Without the images, write out the whole listing exactly.

BEGIN Listed records

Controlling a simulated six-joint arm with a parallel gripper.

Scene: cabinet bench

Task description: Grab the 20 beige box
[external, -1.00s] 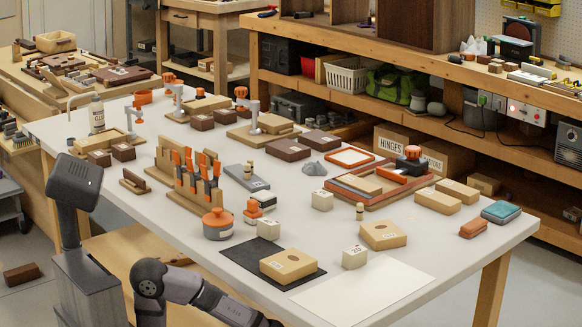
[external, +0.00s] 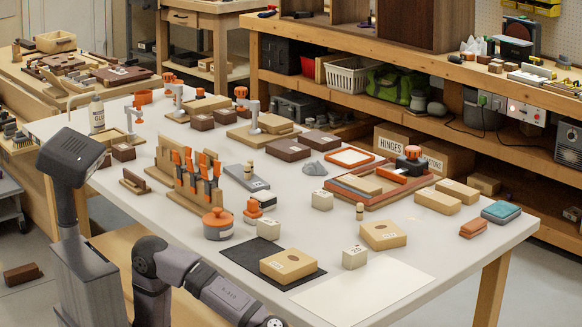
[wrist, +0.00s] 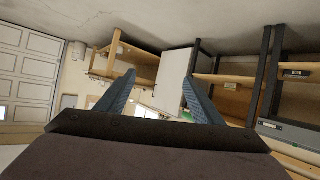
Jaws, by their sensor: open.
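A small beige cube-shaped box marked 20 (external: 355,257) stands near the front of the white table in the external view. It is beside a larger beige box with a round hole (external: 288,265) on a dark mat, and in front of another beige box (external: 383,235). My gripper (wrist: 158,78) is open in the wrist view, with nothing between its two blue-grey fingers. It faces the room's shelves and wall, and no table object shows there.
Two more small pale cubes (external: 322,200) (external: 267,229) stand farther back. A lidded grey pot (external: 218,231), a wooden peg (external: 360,211) and a clamp rack (external: 196,185) share the table. A pale bare sheet (external: 365,291) lies at the front right.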

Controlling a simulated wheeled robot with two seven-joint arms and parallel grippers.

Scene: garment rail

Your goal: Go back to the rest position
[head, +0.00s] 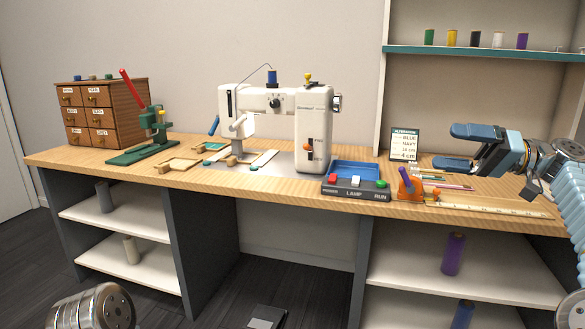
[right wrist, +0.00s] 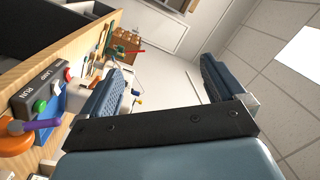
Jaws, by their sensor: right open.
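My right gripper (head: 455,147) is open and empty above the right part of the bench (head: 310,188), pointing left in the head view. In the right wrist view its two fingers (right wrist: 165,88) are spread wide with nothing between them. The gripper is right of the small sign (head: 405,143) and above the rulers and tools on the bench. My left gripper is not in view. Only a metallic part of my own body shows at the lower left of the head view.
A white sewing machine (head: 312,125) stands mid-bench. A control box (head: 355,188) with LAMP and RUN labels and an orange holder (head: 410,187) sit at the front edge. A green press (head: 150,140) and wooden drawers (head: 100,112) are at left. A spool shelf (head: 480,51) is above right.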

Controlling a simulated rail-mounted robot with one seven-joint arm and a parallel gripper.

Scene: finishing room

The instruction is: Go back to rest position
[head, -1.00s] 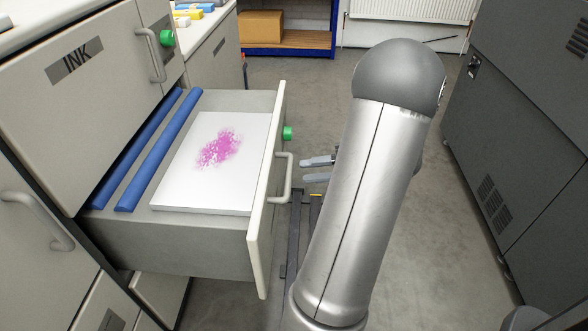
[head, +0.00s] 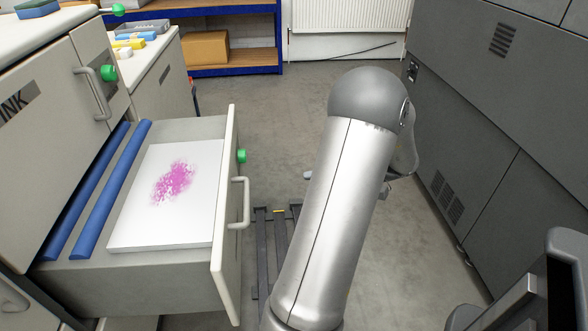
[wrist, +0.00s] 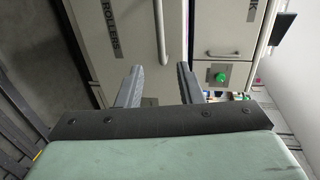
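My gripper (wrist: 158,84) shows in the wrist view with its two dark fingers apart and nothing between them. In the head view my arm hides most of it; only a small tip (head: 308,175) shows left of the arm, clear of the drawer handle (head: 240,203). The drawer (head: 140,277) stands pulled out on the left. In it lie a white sheet or slab (head: 195,215) with a pink blotch and two blue rollers (head: 112,187).
A grey machine (head: 470,130) stands on the right, with a dark screen-like object (head: 565,270) in front. A blue-framed shelf (head: 235,70) with a cardboard box (head: 201,48) is at the back. Cabinet fronts, one marked ROLLERS (wrist: 105,30), face the wrist view.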

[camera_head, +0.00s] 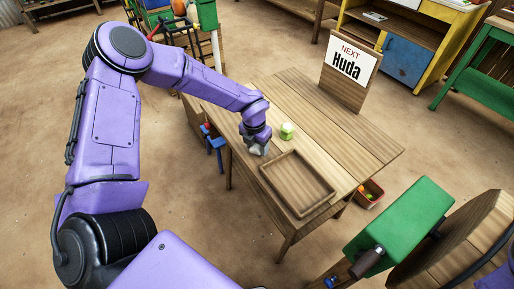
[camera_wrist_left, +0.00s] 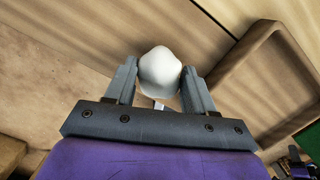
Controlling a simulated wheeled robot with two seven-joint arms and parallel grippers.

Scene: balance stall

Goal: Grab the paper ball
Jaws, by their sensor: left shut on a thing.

END Listed records

*Output below:*
Controlling a simulated six-joint arm with a parallel gripper.

Scene: cabinet bench

Task description: Grab the 20 beige box
[external, -1.00s] 
[external, +0.00s] 
[wrist, +0.00s] 
Jaws, by their sensor: open.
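A small beige cube-shaped box marked 20 (external: 355,257) stands near the front of the white table in the external view. It is beside a larger beige box with a round hole (external: 288,265) on a dark mat, and in front of another beige box (external: 383,235). My gripper (wrist: 158,78) is open in the wrist view, with nothing between its two blue-grey fingers. It faces the room's shelves and wall, and no table object shows there.
Two more small pale cubes (external: 322,200) (external: 267,229) stand farther back. A lidded grey pot (external: 218,231), a wooden peg (external: 360,211) and a clamp rack (external: 196,185) share the table. A pale bare sheet (external: 365,291) lies at the front right.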

Controlling a simulated wheeled robot with two seven-joint arms and parallel grippers.

Scene: garment rail

Your goal: Go back to the rest position
[head, +0.00s] 
[right wrist, +0.00s] 
Jaws, by their sensor: right open.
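My right gripper (head: 455,147) is open and empty above the right part of the bench (head: 310,188), pointing left in the head view. In the right wrist view its two fingers (right wrist: 165,88) are spread wide with nothing between them. The gripper is right of the small sign (head: 405,143) and above the rulers and tools on the bench. My left gripper is not in view. Only a metallic part of my own body shows at the lower left of the head view.
A white sewing machine (head: 312,125) stands mid-bench. A control box (head: 355,188) with LAMP and RUN labels and an orange holder (head: 410,187) sit at the front edge. A green press (head: 150,140) and wooden drawers (head: 100,112) are at left. A spool shelf (head: 480,51) is above right.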

Controlling a simulated rail-mounted robot with one seven-joint arm and a parallel gripper.

Scene: finishing room

The instruction is: Go back to rest position
[head, -1.00s] 
[head, +0.00s] 
[wrist, +0.00s] 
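My gripper (wrist: 158,84) shows in the wrist view with its two dark fingers apart and nothing between them. In the head view my arm hides most of it; only a small tip (head: 308,175) shows left of the arm, clear of the drawer handle (head: 240,203). The drawer (head: 140,277) stands pulled out on the left. In it lie a white sheet or slab (head: 195,215) with a pink blotch and two blue rollers (head: 112,187).
A grey machine (head: 470,130) stands on the right, with a dark screen-like object (head: 565,270) in front. A blue-framed shelf (head: 235,70) with a cardboard box (head: 201,48) is at the back. Cabinet fronts, one marked ROLLERS (wrist: 105,30), face the wrist view.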

[camera_head, +0.00s] 
[camera_wrist_left, +0.00s] 
Controlling a simulated wheeled robot with two seven-joint arms and parallel grippers.

Scene: balance stall

Goal: Grab the paper ball
Jaws, by their sensor: left shut on a thing.

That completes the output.